28. En revanche, la Cour considère que le requérant a subi un dommage moral qui n'est pas suffisamment réparé par le constat d'une violation de la Convention. Eu égard aux circonstances de l'affaire et statuant en équité, elle alloue à l'intéressé 7 500 EUR pour dommage moral, plus tout montant pouvant être dû sur cette somme à titre d'impôt.
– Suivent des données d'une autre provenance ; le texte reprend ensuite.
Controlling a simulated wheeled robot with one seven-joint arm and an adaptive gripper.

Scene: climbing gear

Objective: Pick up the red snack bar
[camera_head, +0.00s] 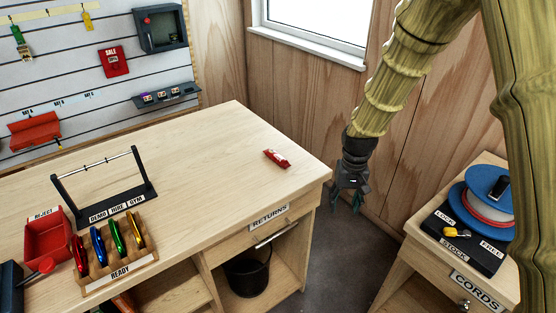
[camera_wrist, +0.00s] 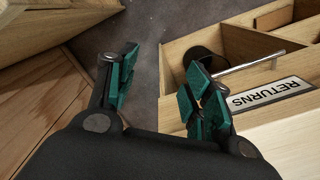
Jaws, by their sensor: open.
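The red snack bar (camera_head: 277,158) lies flat on the light wooden counter (camera_head: 215,160), near its right end, in the head view. It does not show in the wrist view. My gripper (camera_head: 349,198) hangs to the right of the counter's end, over the gap before the cords cabinet, apart from the bar. In the wrist view my gripper (camera_wrist: 162,85) has its two green-padded fingers spread apart with nothing between them. The floor shows between the fingers.
A returns drawer (camera_head: 268,225) with a metal handle is below the counter's right end, above a black bin (camera_head: 247,275). A rack of coloured carabiners (camera_head: 115,255), a black stand (camera_head: 105,190) and a red reject bin (camera_head: 48,238) stand left. The cords cabinet (camera_head: 440,262) is right. The counter around the bar is clear.

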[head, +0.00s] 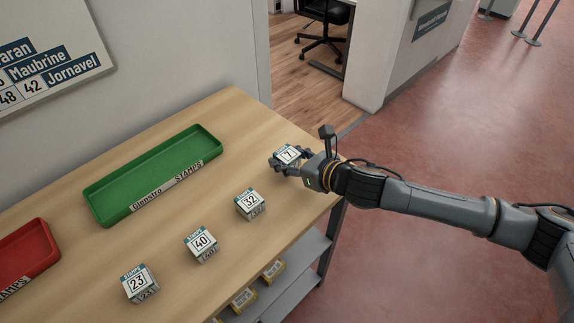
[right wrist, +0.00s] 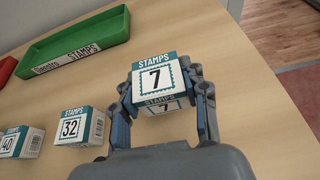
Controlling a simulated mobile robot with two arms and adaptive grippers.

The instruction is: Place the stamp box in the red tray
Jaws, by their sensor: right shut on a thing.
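My right gripper (head: 286,162) is shut on the stamp box marked 7 (head: 288,153) at the right end of the wooden counter. In the right wrist view the box (right wrist: 157,80) sits between the two fingers (right wrist: 163,97), its white and teal top facing up. I cannot tell whether it touches the counter. The red tray (head: 38,259) is at the left edge of the head view, partly cut off, and looks empty. A sliver of it shows in the right wrist view (right wrist: 5,71). My left gripper is not in view.
A green tray (head: 110,216) labelled Glanstro STAMPS stands between the held box and the red tray. Stamp boxes marked 32 (head: 250,203), 40 (head: 201,243) and 23 (head: 139,283) stand along the front of the counter (head: 225,131). A wall with a sign (head: 45,60) rises behind.
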29. Quant aux frais et dépens, selon la jurisprudence de la Cour, un requérant ne peut obtenir le remboursement de ses frais et dépens que dans la mesure où se trouvent établis leur réalité, leur nécessité et le caractère raisonnable de leur taux (voir, entre autres, F.G. c. Suède [GC], no 43611/11, § 167, 23 mars 2016). Elle observe que le requérant n'a pas produit les justificatifs nécessaires à cet égard. Partant, elle rejette la demande.
PAR CES MOTIFS, LA COUR, À L'UNANIMITÉ,
1. Déclare le grief concernant l'article 11 de la Convention recevable ;
2. Dit qu'il y a eu violation de l'article 11 de la Convention ;
3. Dit qu'il n'y a pas lieu d'examiner la recevabilité et le bien-fondé des griefs formulés sur le terrain de l'article 6 §§ 1 et 3 de la Convention ;
4. Dit
a) que l'État défendeur doit verser au requérant, dans un délai de trois mois, 7 500 EUR (sept mille cinq cents euros), plus tout montant pouvant être dû sur cette somme à titre d'impôt, pour dommage moral, à convertir dans la monnaie de l'État défendeur au taux applicable à la date du règlement ;
b) qu'à compter de l'expiration dudit délai et jusqu'au versement, ce montant sera à majorer d'un intérêt simple à un taux égal à celui de la facilité de prêt marginal de la Banque centrale européenne applicable pendant cette période, augmenté de trois points de pourcentage ;
5. Rejette le surplus de la demande de satisfaction équitable.
Fait en français, puis communiqué par écrit le 24 septembre 2024, en application de l'article 77 §§ 2 et 3 du règlement.